Why is this the relevant question? Because when in 1991 Judge Samuel Alito was asked to rule in Planned Parenthood v. Casey on the constitutionality of Pennsylvania's spousal notification requirement, Supreme Court precedents on abortion had held that "two-parent consent requirements" for a juvenile with "a judicial bypass option" do not constitute an "undue burden" and thus were constitutional. By any logic, therefore, spousal notification, which is far less burdensome, must also be constitutional — based not on Alito's own preferences but on the Supreme Court's own precedents.

This may all seem arcane, but it requires slogging through arcana to see just how dishonest, disreputable and disgraceful is the charge, trumpeted by just about every liberal interest group, that Alito is so extreme and insensitive to women's needs that he supports spousal notification for abortion.

Alito's Casey opinion no more tells you whether he "supports" the policy of spousal notification than whether he likes foie gras with his pudding.

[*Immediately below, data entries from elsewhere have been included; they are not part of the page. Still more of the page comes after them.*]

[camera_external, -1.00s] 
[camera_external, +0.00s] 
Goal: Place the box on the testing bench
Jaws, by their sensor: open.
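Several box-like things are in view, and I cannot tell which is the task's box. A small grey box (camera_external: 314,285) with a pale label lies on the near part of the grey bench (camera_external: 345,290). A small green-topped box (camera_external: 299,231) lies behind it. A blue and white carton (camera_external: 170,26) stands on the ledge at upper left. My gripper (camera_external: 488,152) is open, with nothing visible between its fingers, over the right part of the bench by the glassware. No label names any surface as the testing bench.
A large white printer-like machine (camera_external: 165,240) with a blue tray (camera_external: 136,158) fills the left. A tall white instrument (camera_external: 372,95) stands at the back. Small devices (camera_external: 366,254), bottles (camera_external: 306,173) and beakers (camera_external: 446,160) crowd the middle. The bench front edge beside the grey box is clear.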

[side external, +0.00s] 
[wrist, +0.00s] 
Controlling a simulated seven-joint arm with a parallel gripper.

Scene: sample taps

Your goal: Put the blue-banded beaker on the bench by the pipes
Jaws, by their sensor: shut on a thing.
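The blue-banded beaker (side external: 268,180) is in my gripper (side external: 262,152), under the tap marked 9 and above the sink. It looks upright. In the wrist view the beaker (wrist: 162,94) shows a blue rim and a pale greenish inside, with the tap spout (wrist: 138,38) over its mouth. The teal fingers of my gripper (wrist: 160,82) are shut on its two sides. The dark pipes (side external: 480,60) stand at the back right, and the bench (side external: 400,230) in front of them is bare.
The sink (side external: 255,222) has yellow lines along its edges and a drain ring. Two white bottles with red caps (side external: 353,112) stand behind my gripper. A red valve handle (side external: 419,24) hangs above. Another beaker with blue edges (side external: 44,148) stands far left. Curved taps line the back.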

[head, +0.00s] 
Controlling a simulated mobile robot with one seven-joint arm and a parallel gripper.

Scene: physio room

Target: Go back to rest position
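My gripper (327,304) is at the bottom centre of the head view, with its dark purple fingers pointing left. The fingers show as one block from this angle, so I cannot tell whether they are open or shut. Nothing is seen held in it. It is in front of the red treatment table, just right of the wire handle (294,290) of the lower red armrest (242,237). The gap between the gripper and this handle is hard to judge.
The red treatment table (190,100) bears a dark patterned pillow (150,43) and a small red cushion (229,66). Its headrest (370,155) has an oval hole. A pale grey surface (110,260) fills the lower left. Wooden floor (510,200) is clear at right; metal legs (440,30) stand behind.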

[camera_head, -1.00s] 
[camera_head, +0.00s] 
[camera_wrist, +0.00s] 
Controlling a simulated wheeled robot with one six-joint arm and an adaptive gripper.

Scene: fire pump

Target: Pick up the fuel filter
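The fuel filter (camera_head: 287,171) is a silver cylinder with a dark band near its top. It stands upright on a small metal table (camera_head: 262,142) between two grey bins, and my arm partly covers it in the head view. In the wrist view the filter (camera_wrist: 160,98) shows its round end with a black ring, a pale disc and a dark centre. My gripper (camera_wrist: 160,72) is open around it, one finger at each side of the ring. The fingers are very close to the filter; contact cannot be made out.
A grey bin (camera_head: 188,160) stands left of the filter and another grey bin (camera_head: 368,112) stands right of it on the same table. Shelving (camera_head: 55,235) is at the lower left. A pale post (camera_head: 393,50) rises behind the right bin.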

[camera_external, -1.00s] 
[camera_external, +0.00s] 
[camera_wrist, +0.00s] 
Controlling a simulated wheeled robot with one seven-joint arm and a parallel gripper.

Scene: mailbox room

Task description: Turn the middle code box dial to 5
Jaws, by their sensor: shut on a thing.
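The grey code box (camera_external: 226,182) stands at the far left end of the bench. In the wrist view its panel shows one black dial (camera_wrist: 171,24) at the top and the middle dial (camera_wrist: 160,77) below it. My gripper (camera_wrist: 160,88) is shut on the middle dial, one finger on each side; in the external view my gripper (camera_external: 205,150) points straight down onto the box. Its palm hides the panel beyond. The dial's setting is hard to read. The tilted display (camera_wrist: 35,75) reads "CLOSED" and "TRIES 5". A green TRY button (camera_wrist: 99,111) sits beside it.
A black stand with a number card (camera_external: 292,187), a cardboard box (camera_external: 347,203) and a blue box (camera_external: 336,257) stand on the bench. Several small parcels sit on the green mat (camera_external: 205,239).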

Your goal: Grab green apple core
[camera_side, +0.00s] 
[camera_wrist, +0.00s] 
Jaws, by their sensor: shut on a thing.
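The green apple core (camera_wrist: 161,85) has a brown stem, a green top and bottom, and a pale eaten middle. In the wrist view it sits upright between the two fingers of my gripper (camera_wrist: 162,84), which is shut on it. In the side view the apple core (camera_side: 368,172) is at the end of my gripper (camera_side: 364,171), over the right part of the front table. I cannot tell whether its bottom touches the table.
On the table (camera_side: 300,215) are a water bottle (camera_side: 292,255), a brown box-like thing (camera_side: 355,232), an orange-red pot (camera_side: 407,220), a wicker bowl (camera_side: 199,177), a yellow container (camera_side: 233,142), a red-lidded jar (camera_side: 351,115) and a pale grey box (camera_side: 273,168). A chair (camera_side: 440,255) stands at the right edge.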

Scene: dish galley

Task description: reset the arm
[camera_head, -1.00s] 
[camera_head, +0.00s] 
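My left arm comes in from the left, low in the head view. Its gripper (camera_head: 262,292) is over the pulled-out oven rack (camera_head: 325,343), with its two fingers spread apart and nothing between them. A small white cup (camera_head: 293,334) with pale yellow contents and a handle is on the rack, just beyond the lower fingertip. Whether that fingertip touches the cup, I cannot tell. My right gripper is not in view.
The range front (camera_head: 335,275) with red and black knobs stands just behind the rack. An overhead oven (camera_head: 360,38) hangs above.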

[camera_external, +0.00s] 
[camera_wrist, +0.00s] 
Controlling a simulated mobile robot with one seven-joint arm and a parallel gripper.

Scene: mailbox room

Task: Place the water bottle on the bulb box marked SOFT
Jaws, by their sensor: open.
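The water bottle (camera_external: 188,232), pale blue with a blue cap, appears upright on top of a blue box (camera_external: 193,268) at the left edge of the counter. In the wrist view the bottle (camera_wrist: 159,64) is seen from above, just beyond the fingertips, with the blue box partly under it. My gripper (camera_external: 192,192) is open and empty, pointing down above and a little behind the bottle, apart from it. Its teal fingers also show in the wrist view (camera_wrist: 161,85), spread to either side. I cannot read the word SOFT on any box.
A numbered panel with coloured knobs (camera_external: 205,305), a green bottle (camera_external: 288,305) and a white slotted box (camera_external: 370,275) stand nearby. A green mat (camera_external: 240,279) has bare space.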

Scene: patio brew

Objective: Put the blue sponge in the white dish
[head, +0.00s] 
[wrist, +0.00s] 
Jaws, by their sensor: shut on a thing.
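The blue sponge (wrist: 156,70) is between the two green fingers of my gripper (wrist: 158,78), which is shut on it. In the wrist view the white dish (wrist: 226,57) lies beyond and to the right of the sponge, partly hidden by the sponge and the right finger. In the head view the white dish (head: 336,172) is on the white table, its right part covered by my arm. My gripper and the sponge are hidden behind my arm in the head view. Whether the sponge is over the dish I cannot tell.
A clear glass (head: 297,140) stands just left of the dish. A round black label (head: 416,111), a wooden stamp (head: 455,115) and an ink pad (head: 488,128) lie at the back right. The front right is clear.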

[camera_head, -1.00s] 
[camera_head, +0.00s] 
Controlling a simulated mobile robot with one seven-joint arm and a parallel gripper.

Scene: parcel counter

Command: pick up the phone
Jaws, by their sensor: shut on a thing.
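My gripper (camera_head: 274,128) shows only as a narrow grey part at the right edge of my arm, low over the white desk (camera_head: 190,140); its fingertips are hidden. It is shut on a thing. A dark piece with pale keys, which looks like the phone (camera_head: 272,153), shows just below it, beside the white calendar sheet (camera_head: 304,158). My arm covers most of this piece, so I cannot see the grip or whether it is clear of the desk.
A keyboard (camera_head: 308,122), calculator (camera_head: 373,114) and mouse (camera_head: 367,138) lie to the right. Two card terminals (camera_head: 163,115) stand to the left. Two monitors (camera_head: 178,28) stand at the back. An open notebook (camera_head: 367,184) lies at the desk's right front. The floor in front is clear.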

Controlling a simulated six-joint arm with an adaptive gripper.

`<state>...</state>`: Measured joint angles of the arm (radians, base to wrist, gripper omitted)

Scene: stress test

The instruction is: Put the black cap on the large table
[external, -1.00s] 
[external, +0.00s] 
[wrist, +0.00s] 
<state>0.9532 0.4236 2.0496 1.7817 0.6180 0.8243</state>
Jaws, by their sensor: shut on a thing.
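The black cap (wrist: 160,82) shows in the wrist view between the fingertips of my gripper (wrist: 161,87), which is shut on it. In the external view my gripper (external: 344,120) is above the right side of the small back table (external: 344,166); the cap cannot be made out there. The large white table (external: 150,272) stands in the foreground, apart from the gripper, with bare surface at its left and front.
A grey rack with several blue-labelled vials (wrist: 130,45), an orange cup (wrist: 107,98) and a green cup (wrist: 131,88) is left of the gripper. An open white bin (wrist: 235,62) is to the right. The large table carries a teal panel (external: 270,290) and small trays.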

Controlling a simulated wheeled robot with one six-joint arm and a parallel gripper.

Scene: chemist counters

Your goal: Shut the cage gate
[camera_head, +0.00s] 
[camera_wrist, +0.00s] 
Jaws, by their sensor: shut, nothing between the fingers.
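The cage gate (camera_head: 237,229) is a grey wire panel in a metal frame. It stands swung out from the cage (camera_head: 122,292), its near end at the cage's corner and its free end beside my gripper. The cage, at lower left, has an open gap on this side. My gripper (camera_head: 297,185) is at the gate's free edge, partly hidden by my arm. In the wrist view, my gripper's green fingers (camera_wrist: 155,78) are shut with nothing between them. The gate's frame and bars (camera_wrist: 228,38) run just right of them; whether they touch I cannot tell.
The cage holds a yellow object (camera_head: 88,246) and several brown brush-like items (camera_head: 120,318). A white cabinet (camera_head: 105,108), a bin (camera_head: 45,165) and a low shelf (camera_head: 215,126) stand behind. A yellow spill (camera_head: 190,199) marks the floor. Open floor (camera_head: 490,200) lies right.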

The only thing it tells you is that based on scrupulous parsing of Supreme Court precedents — or more particularly, of Sandra Day O'Connor's precedents on permissible restrictions on abortion — he concluded that spousal notification met the court's own standard for constitutionality.

The O'Connor standard was that the law could not impose an "undue burden." What did that mean? She spelled it out and set the bar pretty high. A state regulation that "may 'inhibit' abortions to some degree" was not enough to create an "undue burden." It required more. It required "absolute obstacles or severe limitations on the abortion decision."

So how to apply this test? Alito said: Let's see how the Supreme Court applied it. The court had found in previous decisions that there was no undue burden when you require a minor to notify or get consent from both parents or to get judicial authorization. So surely, spousal notification, which is obviously less burdensome, was also constitutional.

Ah, say the critics, but when Casey ultimately came up to the Supreme Court, O'Connor disagreed with Alito and found that spousal notification is indeed an undue burden.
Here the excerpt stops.